Greuze reprend ici la composition d’un portrait qu’il avait peint une cinquantaine d’années auparavant et qui est aujourd’hui au Musée de Tournus . Il se désigne du bout de son porte-crayon et ce geste, plein d’optimisme dans le tableau de jeunesse, peut être lu comme l’affirmation, malgré le poids des ans, de sa qualité de peintre.
Comme souligné par Edgar Munhall dans le Catalogue des expositions organisées en 1976, ce geste plein de confiance en lui et qui contraste avec l’expression inquiète et fragile du regard évoque la phrase de Jean-Jacques Rousseau à qui il a souvent été comparé : « je veux montrer à mes semblables un homme dans toute la vérité de la nature ; et cet homme, ce sera moi ». En le comparant aux autoportraits de Rembrandt, Arsène Houssaye écrivait encore « on s’étonnera de la vigueur d’un peintre de quatre-vingts ans ; cela est franc et vrai comme une tête de Rembrandt ; c’est moins fier et moins beau, mais il s’y trouve ce sentiment attendri qui anime toutes les têtes de Greuze ».
Un mur oblique apparaît à la gauche du peintre (et donc sur la droite du tableau) et ne figurait pas dans son portrait de jeunesse. Ce mur, placé perpendiculairement à la jonction entre la main, peinte dans un remarquable raccourci, et le porte-mine, crée une impression d’enfermement. Il pourrait évoquer la marche inexorable du temps, le terme de la vie qui se rapproche. Cette vision crépusculaire est renforcée par le choix d’une gamme chromatique sombre : un camaïeu de brun, de gris et de lie de vin, sur lequel se détachent la blancheur des cheveux et la délicatesse de la carnation.
Il existe deux autres versions de ce portrait dans des collections publiques : l’une au Musée de L’Hermitage à Saint-Pétersbourg, l’autre au Phoenix Art Museum (Arizona – Etats-Unis d’Amérique).

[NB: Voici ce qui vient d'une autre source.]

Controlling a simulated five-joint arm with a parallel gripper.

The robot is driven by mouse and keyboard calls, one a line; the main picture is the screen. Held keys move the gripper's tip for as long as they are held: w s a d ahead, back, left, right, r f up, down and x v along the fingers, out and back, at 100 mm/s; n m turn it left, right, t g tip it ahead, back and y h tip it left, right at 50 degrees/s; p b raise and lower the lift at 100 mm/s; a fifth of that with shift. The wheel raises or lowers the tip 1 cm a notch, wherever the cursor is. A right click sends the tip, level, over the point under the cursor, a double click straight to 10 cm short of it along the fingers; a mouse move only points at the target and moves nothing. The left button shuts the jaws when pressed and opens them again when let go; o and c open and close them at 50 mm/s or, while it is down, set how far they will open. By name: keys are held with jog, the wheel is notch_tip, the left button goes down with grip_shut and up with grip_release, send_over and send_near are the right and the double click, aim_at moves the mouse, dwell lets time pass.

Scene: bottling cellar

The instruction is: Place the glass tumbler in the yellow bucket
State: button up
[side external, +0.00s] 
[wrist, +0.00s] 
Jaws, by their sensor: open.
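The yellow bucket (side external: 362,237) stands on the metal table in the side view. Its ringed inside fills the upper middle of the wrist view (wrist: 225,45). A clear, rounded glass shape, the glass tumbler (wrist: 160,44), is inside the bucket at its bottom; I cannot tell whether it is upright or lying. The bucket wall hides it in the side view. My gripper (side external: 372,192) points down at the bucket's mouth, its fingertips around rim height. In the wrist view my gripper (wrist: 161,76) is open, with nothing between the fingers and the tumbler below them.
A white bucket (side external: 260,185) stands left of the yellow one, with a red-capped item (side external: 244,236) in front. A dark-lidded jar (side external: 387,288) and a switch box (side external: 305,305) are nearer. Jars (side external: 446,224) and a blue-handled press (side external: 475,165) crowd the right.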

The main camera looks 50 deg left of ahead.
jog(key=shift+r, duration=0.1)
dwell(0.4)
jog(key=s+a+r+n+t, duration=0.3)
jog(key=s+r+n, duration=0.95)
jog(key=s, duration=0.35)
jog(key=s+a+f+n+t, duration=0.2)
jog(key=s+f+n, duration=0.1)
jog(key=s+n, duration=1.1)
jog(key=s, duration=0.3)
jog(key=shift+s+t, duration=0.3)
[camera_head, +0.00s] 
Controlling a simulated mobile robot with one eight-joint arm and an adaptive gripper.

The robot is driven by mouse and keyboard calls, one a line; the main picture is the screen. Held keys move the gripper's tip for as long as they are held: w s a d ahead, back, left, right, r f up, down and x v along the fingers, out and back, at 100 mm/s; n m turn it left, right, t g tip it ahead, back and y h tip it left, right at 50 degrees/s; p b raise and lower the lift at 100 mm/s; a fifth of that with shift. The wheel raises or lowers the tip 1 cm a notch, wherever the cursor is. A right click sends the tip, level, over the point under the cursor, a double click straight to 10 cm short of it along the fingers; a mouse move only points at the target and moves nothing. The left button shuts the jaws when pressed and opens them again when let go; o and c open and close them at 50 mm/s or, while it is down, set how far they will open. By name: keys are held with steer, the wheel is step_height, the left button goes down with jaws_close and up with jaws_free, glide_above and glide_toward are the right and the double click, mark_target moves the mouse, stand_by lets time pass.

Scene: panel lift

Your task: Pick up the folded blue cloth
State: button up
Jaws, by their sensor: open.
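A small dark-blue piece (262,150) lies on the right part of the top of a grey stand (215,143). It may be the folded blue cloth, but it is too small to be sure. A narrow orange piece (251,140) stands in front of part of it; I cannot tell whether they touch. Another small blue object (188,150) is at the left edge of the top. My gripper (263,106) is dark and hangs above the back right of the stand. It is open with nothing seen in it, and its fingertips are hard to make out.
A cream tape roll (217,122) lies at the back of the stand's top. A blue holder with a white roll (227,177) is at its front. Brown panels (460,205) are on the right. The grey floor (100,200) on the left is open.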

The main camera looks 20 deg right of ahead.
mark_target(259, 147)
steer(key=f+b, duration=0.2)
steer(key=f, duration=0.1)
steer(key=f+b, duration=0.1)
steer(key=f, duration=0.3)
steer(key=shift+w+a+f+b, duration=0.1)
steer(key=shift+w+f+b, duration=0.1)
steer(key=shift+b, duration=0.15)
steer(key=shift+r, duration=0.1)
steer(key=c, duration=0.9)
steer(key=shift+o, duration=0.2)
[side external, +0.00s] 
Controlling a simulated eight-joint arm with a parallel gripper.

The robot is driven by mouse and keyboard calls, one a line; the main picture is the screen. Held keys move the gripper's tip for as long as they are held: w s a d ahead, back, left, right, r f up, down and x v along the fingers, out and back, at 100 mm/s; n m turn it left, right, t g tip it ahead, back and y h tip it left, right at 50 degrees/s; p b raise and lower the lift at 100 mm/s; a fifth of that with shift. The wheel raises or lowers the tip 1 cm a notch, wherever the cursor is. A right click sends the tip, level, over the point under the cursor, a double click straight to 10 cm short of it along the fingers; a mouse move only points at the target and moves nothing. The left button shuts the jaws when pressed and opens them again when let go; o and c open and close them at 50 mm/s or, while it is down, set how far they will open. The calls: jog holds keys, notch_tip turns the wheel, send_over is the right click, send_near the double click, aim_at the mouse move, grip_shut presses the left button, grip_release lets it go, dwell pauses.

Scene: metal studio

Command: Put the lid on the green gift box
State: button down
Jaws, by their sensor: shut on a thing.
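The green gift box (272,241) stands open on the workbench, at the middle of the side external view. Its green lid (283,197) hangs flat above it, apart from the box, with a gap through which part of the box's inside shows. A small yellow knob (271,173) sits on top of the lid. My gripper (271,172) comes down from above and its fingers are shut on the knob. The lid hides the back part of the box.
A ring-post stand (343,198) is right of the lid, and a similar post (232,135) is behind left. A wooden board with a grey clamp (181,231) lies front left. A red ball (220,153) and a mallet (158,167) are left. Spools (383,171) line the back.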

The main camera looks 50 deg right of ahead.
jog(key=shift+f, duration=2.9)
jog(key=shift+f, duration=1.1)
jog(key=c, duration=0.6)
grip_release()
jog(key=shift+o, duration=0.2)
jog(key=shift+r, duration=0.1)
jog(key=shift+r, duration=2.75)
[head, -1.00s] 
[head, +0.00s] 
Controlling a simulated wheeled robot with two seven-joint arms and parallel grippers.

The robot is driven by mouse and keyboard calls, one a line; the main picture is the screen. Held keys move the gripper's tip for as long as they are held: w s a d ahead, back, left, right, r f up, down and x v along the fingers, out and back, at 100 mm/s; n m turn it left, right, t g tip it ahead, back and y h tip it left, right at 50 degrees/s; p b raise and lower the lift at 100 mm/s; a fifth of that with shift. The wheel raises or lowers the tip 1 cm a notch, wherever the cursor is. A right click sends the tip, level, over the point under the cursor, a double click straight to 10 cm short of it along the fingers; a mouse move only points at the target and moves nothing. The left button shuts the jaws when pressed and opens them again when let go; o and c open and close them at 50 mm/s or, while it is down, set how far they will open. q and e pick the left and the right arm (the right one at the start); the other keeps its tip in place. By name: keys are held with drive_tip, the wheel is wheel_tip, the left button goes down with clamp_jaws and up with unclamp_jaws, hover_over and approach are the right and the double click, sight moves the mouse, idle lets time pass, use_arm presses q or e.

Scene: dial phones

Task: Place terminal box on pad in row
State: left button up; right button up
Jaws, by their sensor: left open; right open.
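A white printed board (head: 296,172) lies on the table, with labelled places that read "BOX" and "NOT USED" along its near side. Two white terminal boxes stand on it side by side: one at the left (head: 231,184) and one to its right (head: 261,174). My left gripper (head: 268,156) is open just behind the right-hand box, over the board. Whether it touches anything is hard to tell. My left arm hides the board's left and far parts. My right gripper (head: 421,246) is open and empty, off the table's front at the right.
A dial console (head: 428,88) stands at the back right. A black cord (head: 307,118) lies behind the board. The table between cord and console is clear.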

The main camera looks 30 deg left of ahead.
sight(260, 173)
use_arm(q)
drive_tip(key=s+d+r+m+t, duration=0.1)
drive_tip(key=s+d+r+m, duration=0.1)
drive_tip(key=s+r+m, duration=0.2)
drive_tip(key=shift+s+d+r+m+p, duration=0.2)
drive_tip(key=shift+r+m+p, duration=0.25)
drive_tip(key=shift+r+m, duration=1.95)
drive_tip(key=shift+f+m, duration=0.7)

Notre tableau, quant à lui, semble avoir été peint très peu de temps après le tableau du Salon de 1804, puisqu'une inscription sur le châssis nous indique qu’il a été réalisé et donné en 1805, sans doute juste après la mort du peintre, par sa fille Anna Greuze à celle qui devait être une amie de la famille, la Comtesse de La Tour.